- _WORK REQUIRED_: Please write the listing below out again exactly, leaving every picture behind.
--- DATASET CONTENT ---
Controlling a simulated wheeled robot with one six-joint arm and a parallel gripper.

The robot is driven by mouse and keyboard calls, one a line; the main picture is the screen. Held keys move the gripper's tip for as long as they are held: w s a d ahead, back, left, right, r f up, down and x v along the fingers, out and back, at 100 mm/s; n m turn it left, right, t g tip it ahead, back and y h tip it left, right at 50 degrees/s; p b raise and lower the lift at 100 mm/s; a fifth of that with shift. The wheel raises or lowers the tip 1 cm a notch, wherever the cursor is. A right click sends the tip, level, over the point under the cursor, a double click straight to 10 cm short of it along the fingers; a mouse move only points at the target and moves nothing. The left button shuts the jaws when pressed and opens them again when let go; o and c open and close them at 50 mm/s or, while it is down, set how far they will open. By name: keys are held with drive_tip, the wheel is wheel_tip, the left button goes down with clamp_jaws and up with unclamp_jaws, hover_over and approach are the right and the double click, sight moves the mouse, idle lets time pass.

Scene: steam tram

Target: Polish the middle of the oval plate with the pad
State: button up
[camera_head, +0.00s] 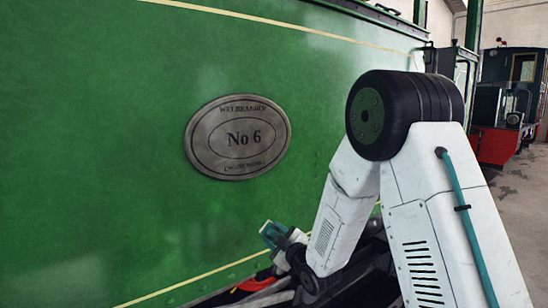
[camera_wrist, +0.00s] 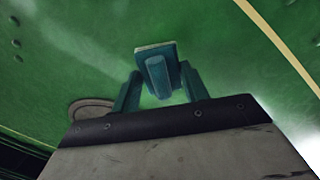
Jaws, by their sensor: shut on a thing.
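The oval plate (camera_head: 205,140) is a dull grey metal plate marked "No 6", fixed to the green side panel in the head view. Part of its rim (camera_wrist: 88,106) shows at the left in the wrist view, the rest hidden behind my gripper. My gripper (camera_head: 273,234) is below and right of the plate in the head view, apart from it. In the wrist view, its teal fingers are shut on the teal handle of the pad (camera_wrist: 170,50), a small block with a pale edge. I cannot tell whether the pad touches the panel.
The green side panel (camera_head: 90,130) is broad and flat, with cream lines near its top and bottom. My white arm fills the right of the head view. Another dark vehicle with a red front (camera_head: 493,145) stands at the far right. The panel around the plate is clear.

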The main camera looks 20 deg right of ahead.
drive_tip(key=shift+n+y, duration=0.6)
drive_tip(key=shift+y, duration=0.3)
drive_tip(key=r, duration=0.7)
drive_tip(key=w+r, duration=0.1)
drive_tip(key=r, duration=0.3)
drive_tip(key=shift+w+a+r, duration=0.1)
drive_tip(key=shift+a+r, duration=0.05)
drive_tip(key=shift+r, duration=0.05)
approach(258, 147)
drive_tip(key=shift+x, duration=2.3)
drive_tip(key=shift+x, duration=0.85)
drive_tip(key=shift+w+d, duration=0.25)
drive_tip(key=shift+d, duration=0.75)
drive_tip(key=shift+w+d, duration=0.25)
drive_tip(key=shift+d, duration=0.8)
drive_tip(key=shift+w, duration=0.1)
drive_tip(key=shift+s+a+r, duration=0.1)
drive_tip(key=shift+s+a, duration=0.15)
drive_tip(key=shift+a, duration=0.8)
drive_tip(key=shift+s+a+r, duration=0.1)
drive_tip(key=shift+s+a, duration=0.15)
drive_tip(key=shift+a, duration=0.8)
---
- _EXERCISE ANSWER_:
Controlling a simulated wheeled robot with one six-joint arm and a parallel gripper.

The robot is driven by mouse and keyboard calls, one a line; the main picture is the screen. Held keys move the gripper's tip for as long as they are held: w s a d ahead, back, left, right, r f up, down and x v along the fingers, out and back, at 100 mm/s; n m turn it left, right, t g tip it ahead, back and y h tip it left, right at 50 degrees/s; p b raise and lower the lift at 100 mm/s; a fifth of that with shift. The wheel raises or lowers the tip 1 cm a notch, wherever the cursor is. A right click sends the tip, level, over the point under the cursor, a double click straight to 10 cm short of it along the fingers; a mouse move only points at the target and moves nothing. The left button shuts the jaws when pressed and opens them again when let go; o and c open and close them at 50 mm/s or, while it is down, set how far they will open. By name: keys are held with drive_tip, the wheel is wheel_tip, the left button goes down with clamp_jaws and up with unclamp_jaws, hover_over and approach are the right and the double click, sight moves the mouse, idle lets time pass.

Scene: steam tram

Target: Polish the middle of the oval plate with the pad
State: button up
[camera_head, +0.00s] 
[camera_wrist, +0.00s] 
Jaws, by their sensor: shut on a thing.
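The oval plate (camera_head: 205,140) is a dull grey metal plate marked "No 6", fixed to the green side panel in the head view. Part of its rim (camera_wrist: 88,106) shows at the left in the wrist view, the rest hidden behind my gripper. My gripper (camera_head: 273,234) is below and right of the plate in the head view, apart from it. In the wrist view, its teal fingers are shut on the teal handle of the pad (camera_wrist: 170,50), a small block with a pale edge. I cannot tell whether the pad touches the panel.
The green side panel (camera_head: 90,130) is broad and flat, with cream lines near its top and bottom. My white arm fills the right of the head view. Another dark vehicle with a red front (camera_head: 493,145) stands at the far right. The panel around the plate is clear.

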The main camera looks 20 deg right of ahead.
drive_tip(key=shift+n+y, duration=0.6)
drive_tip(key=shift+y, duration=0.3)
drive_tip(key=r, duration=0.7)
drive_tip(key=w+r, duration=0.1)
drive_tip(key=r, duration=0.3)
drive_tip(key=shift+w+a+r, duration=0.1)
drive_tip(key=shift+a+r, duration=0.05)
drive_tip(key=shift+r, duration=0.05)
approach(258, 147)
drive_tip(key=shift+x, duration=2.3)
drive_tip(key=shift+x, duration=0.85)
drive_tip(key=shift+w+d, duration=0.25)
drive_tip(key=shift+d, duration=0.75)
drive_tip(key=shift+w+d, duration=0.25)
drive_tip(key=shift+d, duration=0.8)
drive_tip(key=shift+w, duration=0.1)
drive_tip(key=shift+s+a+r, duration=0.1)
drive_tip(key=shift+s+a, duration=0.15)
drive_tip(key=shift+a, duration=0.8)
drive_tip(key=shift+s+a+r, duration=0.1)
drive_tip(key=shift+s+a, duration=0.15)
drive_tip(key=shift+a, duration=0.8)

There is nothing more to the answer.